Indeed, a global chorus rang out, accusing India of having attacked Pakistan, ignoring the argument about terrorist training hubs, and the Pahalgam bloodbath. The refrain of that chorus was that Pakistan had legitimately defended itself, bringing down two, or three, or five (according to different versions) IAF aircraft.
This chorus rang through chanceries as well as news rooms and studios across the world. It became the story of what happened that week, before it was joined by Trump’s trumped-up ‘I prevented nuclear war’ story. That chorus may not have been audible above the awful noise of India’s TV channels, but it was clearly heard elsewhere.
Terrible planning
It would have been honourable for those in charge of the military, intelligence, and strategic policy planning to have owned responsibility for flawed understanding and planning. If intelligence failed, those at the top should have been sacked.
After all, the political leadership, which is normally responsible for setting strategic parameters, had already publicly washed its hands off responsibility by announcing that the chiefs had been given full freedom to plan and undertake retaliatory operations after the Pahalgam bloodbath.

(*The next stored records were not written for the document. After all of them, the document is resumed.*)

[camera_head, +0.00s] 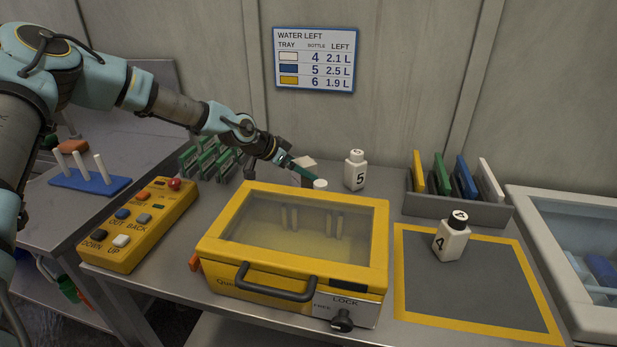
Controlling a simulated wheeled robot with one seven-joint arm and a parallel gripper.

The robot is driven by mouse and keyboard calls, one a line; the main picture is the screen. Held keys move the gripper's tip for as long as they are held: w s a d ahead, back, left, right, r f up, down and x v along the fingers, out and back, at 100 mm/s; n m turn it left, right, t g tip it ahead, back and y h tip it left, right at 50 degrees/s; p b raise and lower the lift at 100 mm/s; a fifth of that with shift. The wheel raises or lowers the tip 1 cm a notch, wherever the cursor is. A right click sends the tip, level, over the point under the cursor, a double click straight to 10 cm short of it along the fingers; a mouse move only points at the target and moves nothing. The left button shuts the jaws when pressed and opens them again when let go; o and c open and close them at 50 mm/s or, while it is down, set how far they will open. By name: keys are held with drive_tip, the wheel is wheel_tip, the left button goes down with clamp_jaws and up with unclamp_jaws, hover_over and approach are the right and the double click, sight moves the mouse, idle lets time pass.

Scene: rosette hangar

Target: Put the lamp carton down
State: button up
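My arm reaches in from the left, and my gripper (298,166) is behind the yellow box, above the back of the bench. A small pale carton (307,161), which looks like the lamp carton, shows at the fingertips. A dark green finger lies across its near side, and pale surface shows above and below it. My gripper looks shut on it. The far finger is hidden. I cannot clearly tell whether the carton's underside touches the bench.
A yellow lidded box (290,225) stands in front. A white-capped bottle (320,184) and bottle 5 (356,170) are close by on the right. Green cards (208,158) stand at left. Bottle 4 (452,240) stands on a yellow-edged grey mat (490,295). A panel rack (455,208) is behind.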

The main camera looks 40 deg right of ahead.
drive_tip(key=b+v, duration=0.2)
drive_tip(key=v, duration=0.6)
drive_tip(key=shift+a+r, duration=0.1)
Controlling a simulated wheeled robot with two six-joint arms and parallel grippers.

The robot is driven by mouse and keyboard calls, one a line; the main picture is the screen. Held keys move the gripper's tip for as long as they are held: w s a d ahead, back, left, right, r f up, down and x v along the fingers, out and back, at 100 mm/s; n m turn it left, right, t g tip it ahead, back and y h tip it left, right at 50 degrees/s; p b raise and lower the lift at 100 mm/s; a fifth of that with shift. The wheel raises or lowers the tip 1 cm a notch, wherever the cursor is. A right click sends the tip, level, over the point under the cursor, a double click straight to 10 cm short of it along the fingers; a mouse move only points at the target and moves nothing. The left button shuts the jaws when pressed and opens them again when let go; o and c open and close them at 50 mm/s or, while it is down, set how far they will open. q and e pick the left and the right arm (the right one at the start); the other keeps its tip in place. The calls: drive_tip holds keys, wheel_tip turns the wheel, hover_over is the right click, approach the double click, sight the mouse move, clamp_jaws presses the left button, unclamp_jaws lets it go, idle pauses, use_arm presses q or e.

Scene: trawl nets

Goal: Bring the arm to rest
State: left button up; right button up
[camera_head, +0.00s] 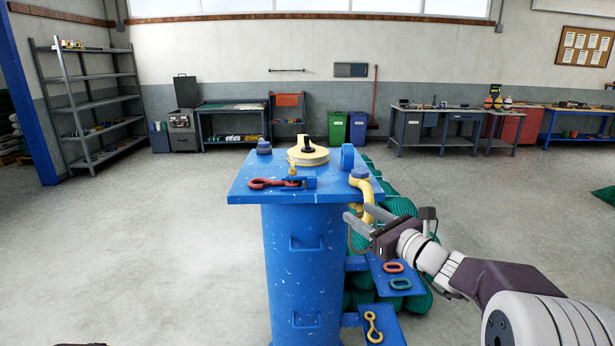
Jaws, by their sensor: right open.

Several retired officers have said that SEAD or DEAD ops to suppress or destroy the enemy’s air defence should have been undertaken before the strikes that night. That appears to be basic military common sense.
The nation ought now to be told whether anything was done to suppress enemy air defence (SEAD) before the strikes on the night of 6 May.
Top brass role
The CDS is meant to coordinate between the three chiefs, especially in areas of jointmanship, which ought to include air defence. He should have seen the strategic blunder involved in believing that Pakistan would not see strikes against those training hubs as targeting its valued tactical assets.
He should at the very least have recommended a back-up plan. Indeed, the top brass owed it to the men and machines under their command, and to the nation, to stand firm on such things even if political leaders or security czars wanted to bind their wings.
If they sent IAF pilots up with instructions to treat terror training hubs as different from Pakistan’s military assets, and only strike the former, the top brass and their security chiefs made those aircraft sitting ducks, unable to hit back against lethal attacks from sophisticated Chinese integrated systems, Chinese aircraft, and Turkish drones.
It is an ancient truism that one can start a war but not determine how it progresses. To presume that the other side will not see one’s strikes as war, just because one says that one’s targets are not part of the other side’s military, is naive at the least. If there was no back-up plan for the possibility that attack planes may be countered, it amounts to ridiculously flawed planning—at the least.
The Air Force showed magnificently that it could smash military targets and emerge unscathed when it operated without its wings tied behind its back on the night of 9–10 May. Those who decided to tie those wings down three nights before should take responsibility for their poor planning.
At the least, they should not pretend that some operations officers or pilots made a ‘tactical mistake’ when it was the strategic understanding of those in charge of national security that was inadequate, and when intelligence czars remained oblivious to the array of opposing forces (China, Turkey, etc.).
You let India down on 6 May. You let yourself down now by vaguely blaming some ‘tactical mistake.’